De facto, nas circunstâncias e nos termos em que se referiu, o posicionamento do PR foi desnecessário: o crioulo só ainda não é oficial porque não se consensualizou uma versão estandardizada e escrita e desde de 1999 que há um comando constitucional a obrigar o Estado a criar as condições nesse sentido. Também foi pernicioso porque, pela linguagem utilizada, alimenta-se a conflitualidade linguística com consequência para disposição dos alunos em aprender o português e serem proficientes na língua oficial do país enquanto cidadãos plenos. Uma conflitualidade que não se pode negar considerando a hostilidade dirigida por certos sectores contra a Escola Portuguesa de Cabo Verde porque procura fazer o óbvio que é criar um meio imersivo para mais rápida aprendizagem da língua e suprir o facto que praticamente fora da escola só se fala o crioulo.

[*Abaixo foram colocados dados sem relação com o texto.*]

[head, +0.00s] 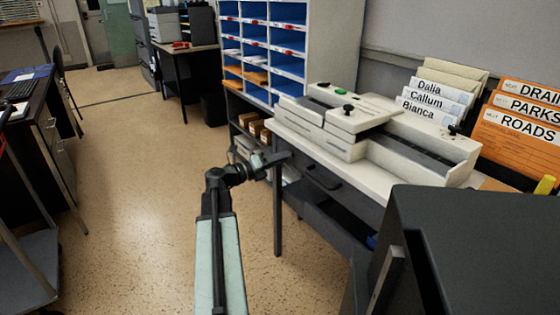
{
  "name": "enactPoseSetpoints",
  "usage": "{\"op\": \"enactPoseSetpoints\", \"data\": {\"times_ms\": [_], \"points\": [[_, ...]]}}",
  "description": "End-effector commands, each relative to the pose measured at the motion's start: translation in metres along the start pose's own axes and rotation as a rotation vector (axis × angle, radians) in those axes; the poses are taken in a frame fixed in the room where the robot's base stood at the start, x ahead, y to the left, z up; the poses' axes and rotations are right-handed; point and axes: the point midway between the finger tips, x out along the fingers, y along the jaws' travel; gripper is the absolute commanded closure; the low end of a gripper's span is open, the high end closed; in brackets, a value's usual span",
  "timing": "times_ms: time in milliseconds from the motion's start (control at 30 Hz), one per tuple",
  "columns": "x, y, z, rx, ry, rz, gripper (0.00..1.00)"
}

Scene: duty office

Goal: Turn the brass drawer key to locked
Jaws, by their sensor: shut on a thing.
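My gripper (277,158) is at the front of the light-topped desk, near the left end of the dark drawer (345,191) under the top. Its jaws are shut on something small at the drawer front, which fits the brass drawer key. The key is hidden by the jaws, so I cannot tell which way it is turned. The drawer has a dark handle (322,179), to the right of my gripper.
A cream office machine (335,125) stands on the desk (375,184), with labelled folders (435,97) behind it. A dark cabinet (480,235) blocks the near right. Blue pigeonholes (258,45) stand behind. The speckled floor (150,160) to the left is clear.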

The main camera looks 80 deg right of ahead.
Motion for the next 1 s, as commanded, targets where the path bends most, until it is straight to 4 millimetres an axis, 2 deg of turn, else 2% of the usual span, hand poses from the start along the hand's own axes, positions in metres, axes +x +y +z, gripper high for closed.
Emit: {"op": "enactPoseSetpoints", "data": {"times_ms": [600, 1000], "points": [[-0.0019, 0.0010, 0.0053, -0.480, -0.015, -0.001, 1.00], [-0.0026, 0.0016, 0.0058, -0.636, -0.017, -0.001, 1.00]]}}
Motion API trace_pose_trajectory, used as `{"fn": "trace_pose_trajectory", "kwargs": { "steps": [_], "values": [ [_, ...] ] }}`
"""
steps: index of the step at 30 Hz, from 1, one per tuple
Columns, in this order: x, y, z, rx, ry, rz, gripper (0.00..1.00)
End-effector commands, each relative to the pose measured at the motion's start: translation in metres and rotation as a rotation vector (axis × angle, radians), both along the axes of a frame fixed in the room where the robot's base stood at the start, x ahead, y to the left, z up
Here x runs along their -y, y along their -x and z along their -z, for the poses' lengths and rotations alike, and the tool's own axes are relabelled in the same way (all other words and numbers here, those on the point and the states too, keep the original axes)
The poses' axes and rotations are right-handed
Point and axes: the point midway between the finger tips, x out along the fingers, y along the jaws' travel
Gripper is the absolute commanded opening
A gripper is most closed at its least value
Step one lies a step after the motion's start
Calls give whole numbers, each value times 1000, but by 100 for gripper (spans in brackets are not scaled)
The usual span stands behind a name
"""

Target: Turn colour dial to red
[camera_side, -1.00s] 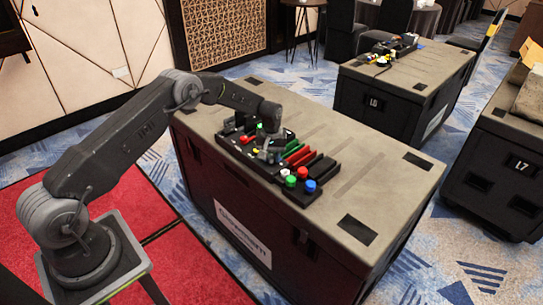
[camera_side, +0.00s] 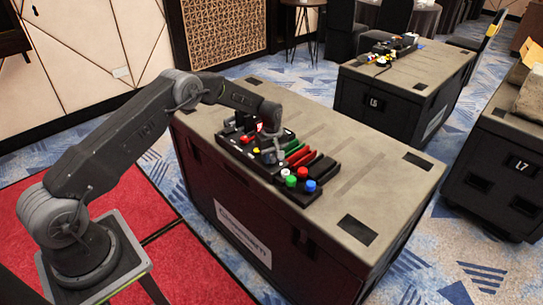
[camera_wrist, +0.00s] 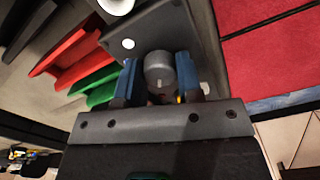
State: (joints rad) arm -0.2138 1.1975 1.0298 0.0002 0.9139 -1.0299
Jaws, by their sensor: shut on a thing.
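The colour dial (camera_wrist: 159,70) is a grey round knob with a pale mark on its face. In the wrist view it sits between the two blue fingers of my gripper (camera_wrist: 157,80), which is shut on it. A small yellow spot and a reddish spot show beside the knob, partly covered by the fingers. In the side view my gripper (camera_side: 270,146) is down at the control panel (camera_side: 312,197) on the case, and the dial is hidden there.
The panel also carries red sliders (camera_side: 300,158), a green slider (camera_wrist: 97,84), black sliders (camera_side: 323,167), and white, red, green and blue buttons (camera_side: 310,186) at the near end. The case top (camera_side: 390,190) is clear to the right. Another case (camera_side: 400,95) stands behind.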

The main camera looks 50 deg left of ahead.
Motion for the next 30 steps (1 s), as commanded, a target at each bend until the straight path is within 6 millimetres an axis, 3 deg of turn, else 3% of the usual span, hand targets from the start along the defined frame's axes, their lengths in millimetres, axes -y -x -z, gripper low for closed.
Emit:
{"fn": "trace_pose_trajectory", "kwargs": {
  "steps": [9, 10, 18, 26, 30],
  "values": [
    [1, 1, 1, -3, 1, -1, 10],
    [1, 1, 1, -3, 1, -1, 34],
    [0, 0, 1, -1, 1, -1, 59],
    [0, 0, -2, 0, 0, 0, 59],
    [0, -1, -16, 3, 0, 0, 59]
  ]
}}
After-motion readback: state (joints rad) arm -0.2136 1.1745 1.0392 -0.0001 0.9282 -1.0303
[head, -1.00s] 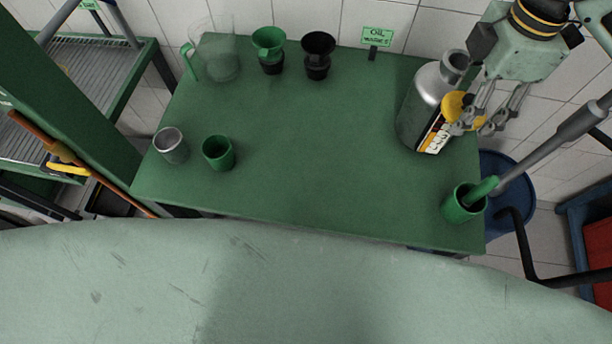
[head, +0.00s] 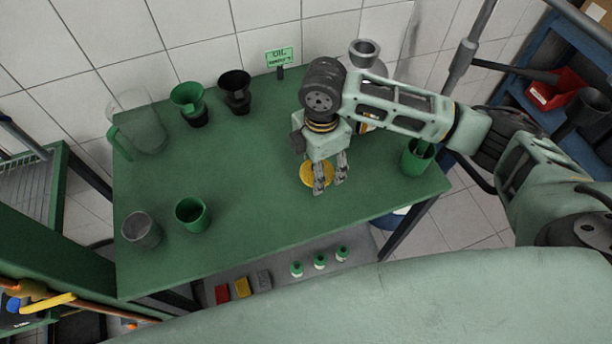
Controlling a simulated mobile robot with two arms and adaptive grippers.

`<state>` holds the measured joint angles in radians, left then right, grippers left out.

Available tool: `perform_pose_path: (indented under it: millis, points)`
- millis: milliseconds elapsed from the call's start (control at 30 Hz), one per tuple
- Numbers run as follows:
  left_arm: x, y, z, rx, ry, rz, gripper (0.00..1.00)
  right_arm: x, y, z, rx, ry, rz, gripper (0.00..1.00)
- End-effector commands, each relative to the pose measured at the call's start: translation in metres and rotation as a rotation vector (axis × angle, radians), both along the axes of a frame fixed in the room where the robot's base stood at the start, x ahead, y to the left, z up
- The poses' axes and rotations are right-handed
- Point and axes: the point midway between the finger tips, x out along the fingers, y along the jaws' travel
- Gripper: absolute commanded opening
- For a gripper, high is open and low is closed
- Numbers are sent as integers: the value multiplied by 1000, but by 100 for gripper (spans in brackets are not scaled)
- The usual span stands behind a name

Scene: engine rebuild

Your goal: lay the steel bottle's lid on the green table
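The steel bottle (head: 364,49) stands at the back right of the green table (head: 250,165). Its top is uncovered, and my right arm hides much of its body. The round yellow lid (head: 309,175) is low over or on the table, left of the bottle and partly behind a finger of my right gripper (head: 331,187). The gripper points down with its fingertips a little apart. I cannot tell whether the fingers grip the lid or whether it rests on the table. My left gripper is out of view.
A clear jug (head: 143,130), a green funnel cup (head: 188,98) and a black one (head: 235,88) stand at the back left. A grey cup (head: 141,231) and a green cup (head: 192,215) are front left. Another green cup (head: 415,160) is at right. The table's middle is clear.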

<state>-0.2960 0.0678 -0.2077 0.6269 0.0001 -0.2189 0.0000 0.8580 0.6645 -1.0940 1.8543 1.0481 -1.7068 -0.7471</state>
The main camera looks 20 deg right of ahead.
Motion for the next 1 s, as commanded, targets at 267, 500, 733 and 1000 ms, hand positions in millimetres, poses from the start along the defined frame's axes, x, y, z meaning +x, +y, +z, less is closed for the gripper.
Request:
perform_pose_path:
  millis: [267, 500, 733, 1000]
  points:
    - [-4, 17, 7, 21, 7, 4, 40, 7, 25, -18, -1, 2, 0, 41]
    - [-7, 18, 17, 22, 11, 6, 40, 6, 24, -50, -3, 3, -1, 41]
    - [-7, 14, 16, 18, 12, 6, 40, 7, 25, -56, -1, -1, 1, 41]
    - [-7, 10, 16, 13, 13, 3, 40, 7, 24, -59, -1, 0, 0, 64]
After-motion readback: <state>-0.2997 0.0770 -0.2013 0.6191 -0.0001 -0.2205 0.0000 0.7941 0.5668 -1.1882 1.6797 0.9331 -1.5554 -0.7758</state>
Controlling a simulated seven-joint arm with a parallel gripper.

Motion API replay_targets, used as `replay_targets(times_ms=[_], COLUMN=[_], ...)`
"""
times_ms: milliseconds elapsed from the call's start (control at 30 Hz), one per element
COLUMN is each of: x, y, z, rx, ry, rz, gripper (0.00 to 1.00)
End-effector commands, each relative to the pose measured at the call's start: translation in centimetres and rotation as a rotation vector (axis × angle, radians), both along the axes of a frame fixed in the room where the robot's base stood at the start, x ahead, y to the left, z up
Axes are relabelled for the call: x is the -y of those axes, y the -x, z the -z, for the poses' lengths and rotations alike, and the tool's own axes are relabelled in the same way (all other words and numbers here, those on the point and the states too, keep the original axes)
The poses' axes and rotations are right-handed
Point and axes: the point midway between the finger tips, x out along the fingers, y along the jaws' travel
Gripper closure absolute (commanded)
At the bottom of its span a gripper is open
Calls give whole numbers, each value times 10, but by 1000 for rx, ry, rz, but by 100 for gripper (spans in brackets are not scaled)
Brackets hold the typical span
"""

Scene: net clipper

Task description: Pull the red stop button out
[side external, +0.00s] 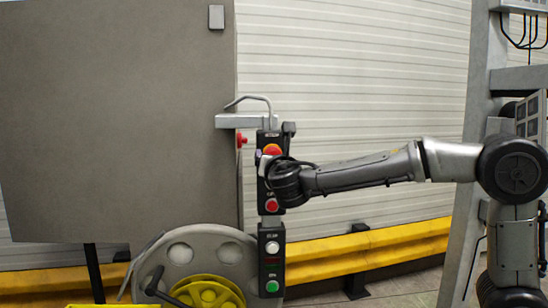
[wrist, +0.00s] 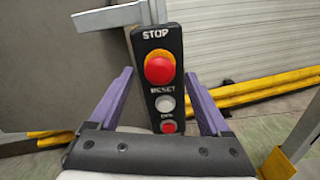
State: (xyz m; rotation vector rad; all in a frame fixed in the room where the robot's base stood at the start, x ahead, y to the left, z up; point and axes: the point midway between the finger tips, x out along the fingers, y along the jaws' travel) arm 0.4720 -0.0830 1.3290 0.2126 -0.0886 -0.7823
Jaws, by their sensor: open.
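The red stop button (wrist: 159,68) is a round red cap on a yellow-orange collar, under the word STOP on a black control box (wrist: 151,42). In the side external view the red stop button (side external: 272,150) shows near the top of the box, just above my gripper. In the wrist view my gripper (wrist: 158,74) is open, with one purple finger on each side of the box and the button between them in the picture. I see no finger touching the button. In the side external view the fingers are hidden by the wrist and cables.
Below the stop button are a pale RESET button (wrist: 165,104) and a red OFF button (wrist: 168,127). A lower box has a white button (side external: 272,247) and a green button (side external: 272,286). A grey wheel guard (side external: 215,238) stands to the left. A yellow rail (side external: 400,235) runs behind.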

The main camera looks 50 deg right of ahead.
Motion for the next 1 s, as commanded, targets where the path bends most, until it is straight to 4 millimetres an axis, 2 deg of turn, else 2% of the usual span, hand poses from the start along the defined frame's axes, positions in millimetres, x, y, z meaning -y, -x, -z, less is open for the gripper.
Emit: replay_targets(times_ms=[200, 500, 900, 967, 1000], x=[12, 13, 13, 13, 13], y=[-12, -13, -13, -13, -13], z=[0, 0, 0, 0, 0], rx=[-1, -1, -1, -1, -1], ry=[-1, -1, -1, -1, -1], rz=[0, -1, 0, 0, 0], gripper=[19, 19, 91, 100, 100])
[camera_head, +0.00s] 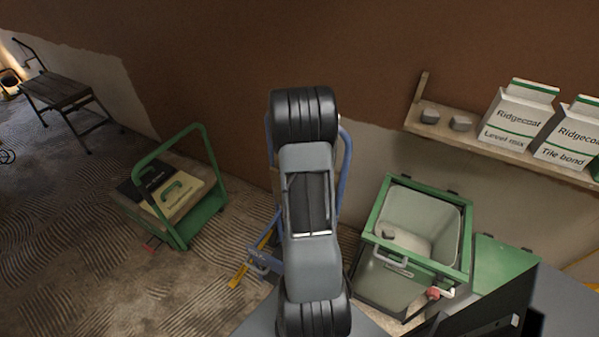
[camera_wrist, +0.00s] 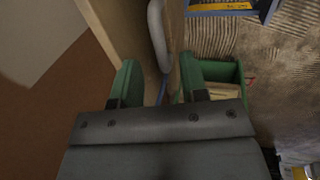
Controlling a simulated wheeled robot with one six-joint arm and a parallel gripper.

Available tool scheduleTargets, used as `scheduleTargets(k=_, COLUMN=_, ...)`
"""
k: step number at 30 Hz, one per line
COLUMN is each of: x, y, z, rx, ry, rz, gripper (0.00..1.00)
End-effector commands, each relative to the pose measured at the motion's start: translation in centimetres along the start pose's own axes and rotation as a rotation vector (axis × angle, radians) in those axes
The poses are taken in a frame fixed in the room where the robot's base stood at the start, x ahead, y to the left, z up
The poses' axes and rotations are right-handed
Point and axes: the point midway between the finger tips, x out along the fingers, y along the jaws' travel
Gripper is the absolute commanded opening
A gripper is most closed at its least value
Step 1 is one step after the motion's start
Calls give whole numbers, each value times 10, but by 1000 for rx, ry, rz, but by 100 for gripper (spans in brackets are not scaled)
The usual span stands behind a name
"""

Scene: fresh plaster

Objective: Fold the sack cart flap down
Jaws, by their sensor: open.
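The sack cart (camera_head: 345,165) has a blue tube frame and stands against the wall, mostly hidden behind my arm in the head view. Low on its left a blue part with a yellow edge (camera_head: 239,271) shows near the floor; I cannot tell for sure whether this is the flap. A blue part with a yellow strip also shows at the top of the wrist view (camera_wrist: 222,6). My gripper (camera_wrist: 158,70) is open, with green fingertips. A grey-blue tube (camera_wrist: 157,35) runs beyond and between the fingertips; contact is not visible. My arm hides the gripper in the head view.
A green trolley (camera_head: 205,212) with cases on it stands left. A green-framed bin (camera_head: 467,235) stands right, below a wall shelf (camera_head: 485,150) with cartons. A wooden panel (camera_wrist: 120,25) lies close to the left finger. Ridged floor is clear at lower left.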

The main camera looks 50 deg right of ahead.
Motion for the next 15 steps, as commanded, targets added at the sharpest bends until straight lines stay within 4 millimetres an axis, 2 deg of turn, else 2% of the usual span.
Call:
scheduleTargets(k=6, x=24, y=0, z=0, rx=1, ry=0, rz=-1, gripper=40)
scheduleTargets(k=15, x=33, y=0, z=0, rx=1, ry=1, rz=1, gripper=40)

Neste início do segundo ano da guerra na Ucrânia, em que incertezas e imprevistos toldam a imagem do que pode vir à frente, o foco devia estar em conduzir o país com base segura, sem realidades ficcionadas, e pôr a democracia a funcionar de forma a encontrar soluções duradoiras para os problemas de desenvolvimento. Humildade, competência e procura da verdade deviam caracterizar a actuação dos actores de forma a se diminuir os conflitos e, com confiança e solidariedade se enfrentar os grandes desafios que o país tem para frente. 

Humberto Cardoso

Texto originalmente publicado na edição impressa do Expresso das Ilhas nº 1109 de 1 de Março de 2023.